6. stycznia 2021 roku pod Kapitolem w Washingtonie miała się odbyć wielka manifestacja zwolenników Donalda Trumpa. Chyba nawet dzieci wiedzą, że USA to kraj policyjny, gdzie działa 45 różnych służb wywiadowczych, posiadających nieograniczone budżety, najnowocześniejszy sprzęt elektroniczny, militarny, agentów i liczne programy do szpiegowania i kontroli obywatela. Nic nie może w Stanach Zjednoczonych Ameryki Północnej wydarzyć się przypadkowo – bez zgody służb! W Washingtonie są jedne z najostrzejszych ograniczeń, dotyczących posiadania, wwożenia i noszenia broni, całkowicie zakazane jest tzw. open carry, czyli otwarte noszenie jej na ulicach. Na forach skrajnej prawicy pojawiły się głosy, by ten przepis ignorować i próbować wwieźć broń. „Trzeba być psychicznie przygotowanym na wyciąganie ich (z siedziby Kongresu – red.) i wieszanie. (…) Musimy wysłać światu mocną wiadomość”.

Z wpisów na portalach społecznościowych można wnosić, że przynajmniej niektóre grupy, jakie zebrały się 6. stycznia w Washingtonie, były gotowe zaatakować siedzibę Kongresu. Na dostępnych nagraniach nie widać jednak, by ludzie ci mieli broń. Gdyby im się udało ją przemycić, wypadki na Kapitolu mogłyby się potoczyć zupełnie inaczej. Ci, którzy przyjechali do Washingtonu to ludzie, którzy usilnie wierzą, że USA może znów być krajem, który daje pracę swoim obywatelom, gdzie głowa rodziny jest w stanie z jednej pensji utrzymać piękny dom na przedmieściach i duży samochód oraz całkiem sporą rodzinę!

Szeroka koalicja, spotykająca się w Sieci, obejmowała ludzi z takich organizacji jak Woman for America First, po używające przemocy ekstremistyczne grupy, takie jak Proud Boys. To, co wydarzyło się później, przez dziennikarzy zostało podchwycone i nazwane – to był  efekt wezwania ustępującego prezydenta Donalda Trumpa do trwania przy prawdzie, a prawdą mają być fałszerstwa wyborcze demokratów! Podbite to zostało jeszcze efektem propagandowym w postaci puszczenia całej tej tłuszczy zupełnie bez policji do nieokrzesanego szturmu.

Co najciekawsze, Kapitol był bezbronny, w przeciwieństwie do środków bezpieczeństwa w budynkach rządowych, zarządzonych latem z powodu demonstracji pod hasłem Black Lives Matter.
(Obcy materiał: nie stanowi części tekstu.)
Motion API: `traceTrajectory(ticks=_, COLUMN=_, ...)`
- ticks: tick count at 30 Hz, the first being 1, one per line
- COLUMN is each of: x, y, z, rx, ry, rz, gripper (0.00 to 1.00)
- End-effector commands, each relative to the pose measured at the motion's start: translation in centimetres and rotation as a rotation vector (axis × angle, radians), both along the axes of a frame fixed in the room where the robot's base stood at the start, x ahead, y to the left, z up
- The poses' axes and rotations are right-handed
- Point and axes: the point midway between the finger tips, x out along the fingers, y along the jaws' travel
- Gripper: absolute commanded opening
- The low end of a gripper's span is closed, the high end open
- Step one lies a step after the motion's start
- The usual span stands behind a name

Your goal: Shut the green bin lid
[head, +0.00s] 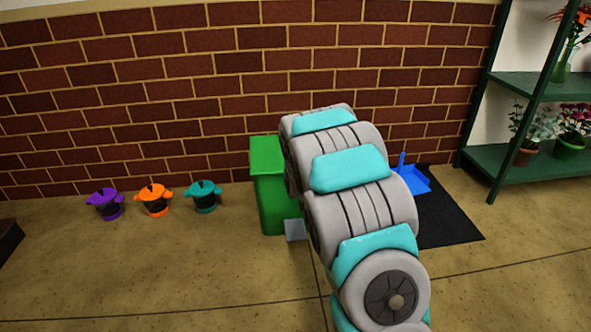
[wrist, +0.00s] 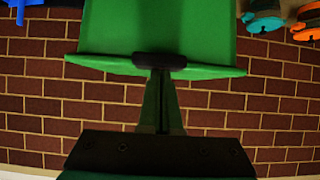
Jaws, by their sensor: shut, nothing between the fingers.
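The green bin (head: 271,203) stands against the brick wall in the head view, its right side hidden by my arm. Its green lid (head: 263,141) shows only in part at the top, and I cannot tell its angle for sure. A grey pedal (head: 296,229) sits at the bin's foot. In the wrist view, a broad green panel of the bin (wrist: 160,27) fills the top middle. My gripper (wrist: 159,62) is shut and empty, its tips overlapping the panel's lower edge; contact is unclear. The gripper is hidden behind my arm in the head view.
A green shelf (head: 540,160) with plants stands farther right. Floor in front is clear.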

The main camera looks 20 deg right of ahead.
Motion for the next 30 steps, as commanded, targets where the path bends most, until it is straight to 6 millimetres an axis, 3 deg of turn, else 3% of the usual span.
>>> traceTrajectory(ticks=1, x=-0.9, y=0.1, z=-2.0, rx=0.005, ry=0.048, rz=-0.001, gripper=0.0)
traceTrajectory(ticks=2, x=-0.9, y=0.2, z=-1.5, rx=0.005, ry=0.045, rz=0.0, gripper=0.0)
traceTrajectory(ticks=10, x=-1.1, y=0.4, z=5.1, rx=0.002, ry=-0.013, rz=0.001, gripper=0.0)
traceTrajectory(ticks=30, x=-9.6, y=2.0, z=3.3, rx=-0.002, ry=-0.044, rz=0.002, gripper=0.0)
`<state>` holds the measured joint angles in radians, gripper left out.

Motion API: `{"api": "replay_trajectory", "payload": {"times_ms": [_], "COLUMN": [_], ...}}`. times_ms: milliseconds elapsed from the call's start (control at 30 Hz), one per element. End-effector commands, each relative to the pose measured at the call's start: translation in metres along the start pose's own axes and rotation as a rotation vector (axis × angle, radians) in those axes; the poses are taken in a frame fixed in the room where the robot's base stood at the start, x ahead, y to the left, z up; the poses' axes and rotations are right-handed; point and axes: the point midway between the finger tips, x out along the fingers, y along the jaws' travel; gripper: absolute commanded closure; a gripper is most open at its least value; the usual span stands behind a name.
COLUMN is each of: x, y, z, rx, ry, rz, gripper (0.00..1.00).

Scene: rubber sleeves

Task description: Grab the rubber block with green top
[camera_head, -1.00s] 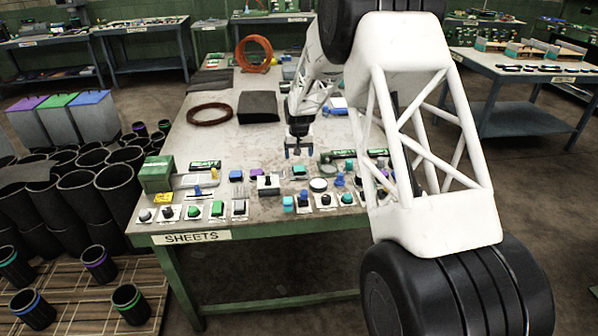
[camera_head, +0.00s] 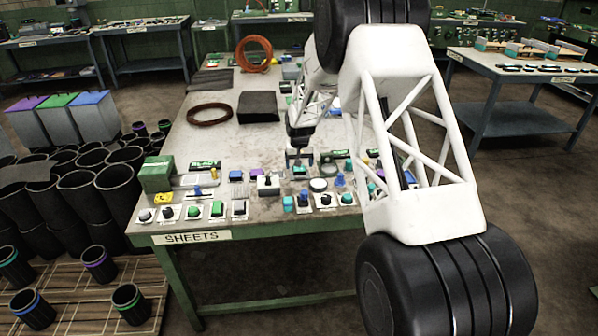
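A small block with a green-teal top (camera_head: 299,171) sits on the sheets table, near the middle of the rows of small parts. My gripper (camera_head: 300,162) points down just above and behind this block in the picture. Its two fingers look apart, one on each side of the block's top, and nothing shows held between them. I cannot tell whether the fingers touch the block.
A round white-topped part (camera_head: 318,184) is close on the right. Several buttons line the front edge.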

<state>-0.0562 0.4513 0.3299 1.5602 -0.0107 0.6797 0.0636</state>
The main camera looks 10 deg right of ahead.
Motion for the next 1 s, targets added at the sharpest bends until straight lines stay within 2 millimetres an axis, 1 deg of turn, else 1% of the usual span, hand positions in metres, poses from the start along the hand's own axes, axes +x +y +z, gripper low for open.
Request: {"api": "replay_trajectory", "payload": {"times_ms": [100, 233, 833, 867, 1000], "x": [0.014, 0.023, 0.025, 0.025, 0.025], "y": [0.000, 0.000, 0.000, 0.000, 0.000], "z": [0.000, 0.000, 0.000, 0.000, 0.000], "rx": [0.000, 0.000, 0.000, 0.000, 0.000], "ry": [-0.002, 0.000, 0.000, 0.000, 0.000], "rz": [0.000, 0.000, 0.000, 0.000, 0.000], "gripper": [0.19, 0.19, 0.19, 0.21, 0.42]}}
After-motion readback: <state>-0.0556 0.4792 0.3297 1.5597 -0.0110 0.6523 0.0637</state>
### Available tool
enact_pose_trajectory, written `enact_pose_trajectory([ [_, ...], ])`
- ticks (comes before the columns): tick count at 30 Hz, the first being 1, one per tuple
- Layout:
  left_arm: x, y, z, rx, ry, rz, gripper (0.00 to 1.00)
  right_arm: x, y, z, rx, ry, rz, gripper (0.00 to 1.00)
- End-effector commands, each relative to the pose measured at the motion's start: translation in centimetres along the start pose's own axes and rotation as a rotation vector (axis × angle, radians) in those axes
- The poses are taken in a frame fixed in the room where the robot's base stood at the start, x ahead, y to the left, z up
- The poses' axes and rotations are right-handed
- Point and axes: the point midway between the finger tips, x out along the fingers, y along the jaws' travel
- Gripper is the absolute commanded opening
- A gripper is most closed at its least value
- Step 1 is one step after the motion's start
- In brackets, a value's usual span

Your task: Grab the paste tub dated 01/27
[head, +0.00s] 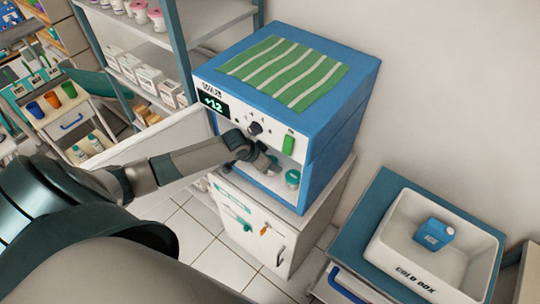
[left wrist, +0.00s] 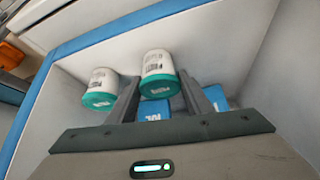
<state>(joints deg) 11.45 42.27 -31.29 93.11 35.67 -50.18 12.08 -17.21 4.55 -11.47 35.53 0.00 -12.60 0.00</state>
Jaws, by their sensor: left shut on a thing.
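My left gripper (head: 262,163) reaches into the open blue cooler (head: 335,125). In the left wrist view its fingers (left wrist: 160,92) are shut on a white paste tub with a teal lid (left wrist: 159,65). A second white tub with a teal lid (left wrist: 101,88) stands just left of the fingers, apart from the held one. In the head view a teal-lidded tub (head: 292,178) shows right of the gripper. Printing on both tubs is too small to read, so I cannot tell the dates. My right gripper is not in view.
Blue packs (left wrist: 154,110) lie in the cooler near the fingers. The cooler's white door (head: 165,140) stands open at left, close to my arm. A white cold box (head: 405,225) holding a blue pack (head: 433,234) stands at right. Shelves (head: 130,30) are behind.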

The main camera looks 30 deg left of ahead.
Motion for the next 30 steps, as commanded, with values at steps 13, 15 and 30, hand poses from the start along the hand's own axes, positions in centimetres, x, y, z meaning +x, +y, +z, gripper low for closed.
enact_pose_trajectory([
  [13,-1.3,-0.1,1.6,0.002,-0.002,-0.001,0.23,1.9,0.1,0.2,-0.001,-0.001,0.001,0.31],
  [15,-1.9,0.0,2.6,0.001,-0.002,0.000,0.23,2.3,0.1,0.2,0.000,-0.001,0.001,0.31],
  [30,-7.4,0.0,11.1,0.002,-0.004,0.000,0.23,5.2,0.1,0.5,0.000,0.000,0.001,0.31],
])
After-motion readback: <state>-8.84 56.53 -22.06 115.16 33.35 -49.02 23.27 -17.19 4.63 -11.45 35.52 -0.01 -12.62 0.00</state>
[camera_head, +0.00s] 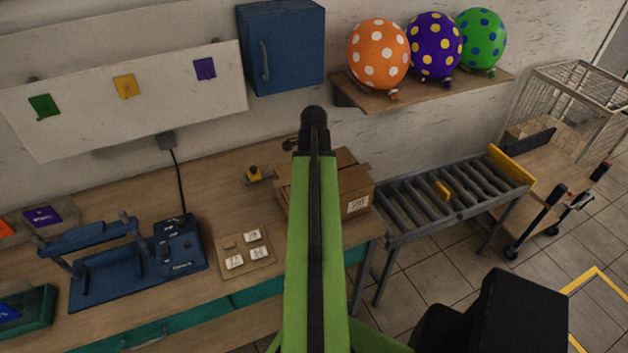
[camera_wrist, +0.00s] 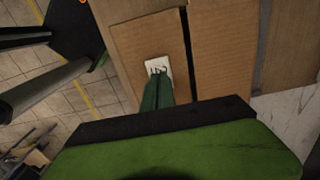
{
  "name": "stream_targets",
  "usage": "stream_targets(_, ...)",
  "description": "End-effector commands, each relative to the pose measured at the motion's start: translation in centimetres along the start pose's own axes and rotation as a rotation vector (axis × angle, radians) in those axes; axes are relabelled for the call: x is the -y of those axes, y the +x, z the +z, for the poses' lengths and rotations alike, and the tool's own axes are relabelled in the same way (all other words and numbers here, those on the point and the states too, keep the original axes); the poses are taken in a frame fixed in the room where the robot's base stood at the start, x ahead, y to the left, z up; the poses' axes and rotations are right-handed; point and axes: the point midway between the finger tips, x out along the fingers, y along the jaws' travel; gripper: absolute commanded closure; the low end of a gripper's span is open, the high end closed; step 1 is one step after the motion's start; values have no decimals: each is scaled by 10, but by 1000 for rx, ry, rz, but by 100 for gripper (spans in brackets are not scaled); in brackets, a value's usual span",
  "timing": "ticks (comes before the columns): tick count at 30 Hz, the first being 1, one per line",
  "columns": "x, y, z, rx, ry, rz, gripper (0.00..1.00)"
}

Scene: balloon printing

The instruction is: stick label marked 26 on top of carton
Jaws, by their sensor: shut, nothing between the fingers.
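The brown carton (camera_head: 357,185) stands on the wooden table, partly hidden behind my green arm. A white label (camera_head: 356,204) on its near right part carries a number that looks like 26 or 28. In the wrist view the carton (camera_wrist: 218,60) fills the middle, with a dark seam across it. A white label (camera_wrist: 157,66) lies flat on the cardboard there. My gripper (camera_wrist: 158,80) is shut and empty, its green fingertips at the label's lower edge; whether they touch it I cannot tell. The head view does not show my gripper.
A small board (camera_head: 262,268) holds three numbered labels (camera_head: 252,236). A yellow-handled stamp (camera_head: 255,174) and a blue press (camera_head: 110,272) are on the table. A roller conveyor (camera_head: 450,200) adjoins the table at right. Balloons (camera_head: 378,55) sit on a wall shelf.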

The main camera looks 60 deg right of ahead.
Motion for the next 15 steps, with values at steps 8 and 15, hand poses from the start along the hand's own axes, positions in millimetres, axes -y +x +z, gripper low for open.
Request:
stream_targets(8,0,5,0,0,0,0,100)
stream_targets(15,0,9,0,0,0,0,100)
Budynku nie pilnowały wojsko ani Gwardia Narodowa. Żadnych policyjnych psów, które były użyte przeciwko ludziom, żadnych pałek, którymi by bito, gazu pieprzowego, czy akustycznych anten odstraszających. Ludzie byli wyprowadzani z Kapitolu spokojnie, policja zachęcała i odsuwała barierki.

Szturm na Kapitol zaczął się w środę przed godziną 13:00 czasu lokalnego (godzina 19:00 w Polsce), kiedy kilkudziesięciu zwolenników Donalda Trumpa starło się z kilkoma policjantami. Później kolejne grupy wandali kilkukrotnie przełamywały słabe policyjne kordony, aż wdarły się do gmachu Kongresu. Tam rozwścieczony tłum demolował biura i sale plenarne, wybijał okna i wyważał drzwi. Plądrowano biurka senatorów i kongresmenów. W środku część szturmujących budynek użyła gaśnic wobec funkcjonariuszy, w wielu miejscach forsowane były też ustawione przez służby barykady. Policja oddała strzały zza barykad, blokujących wejście na salę obrad Izby Reprezentantów. Zniszczenia mogły być znacznie gorsze, gdyby eksplodowały dwie znalezione pod Kapitolem improwizowane bomby rurowe. Jest też mit założycielski tej niespełnionej rebelii i widowiskowego szturmu pełnego złości, pasji i wielkich flag, niesionych na drzewcach. Mamy amerykańską Niebiańską Sotnię!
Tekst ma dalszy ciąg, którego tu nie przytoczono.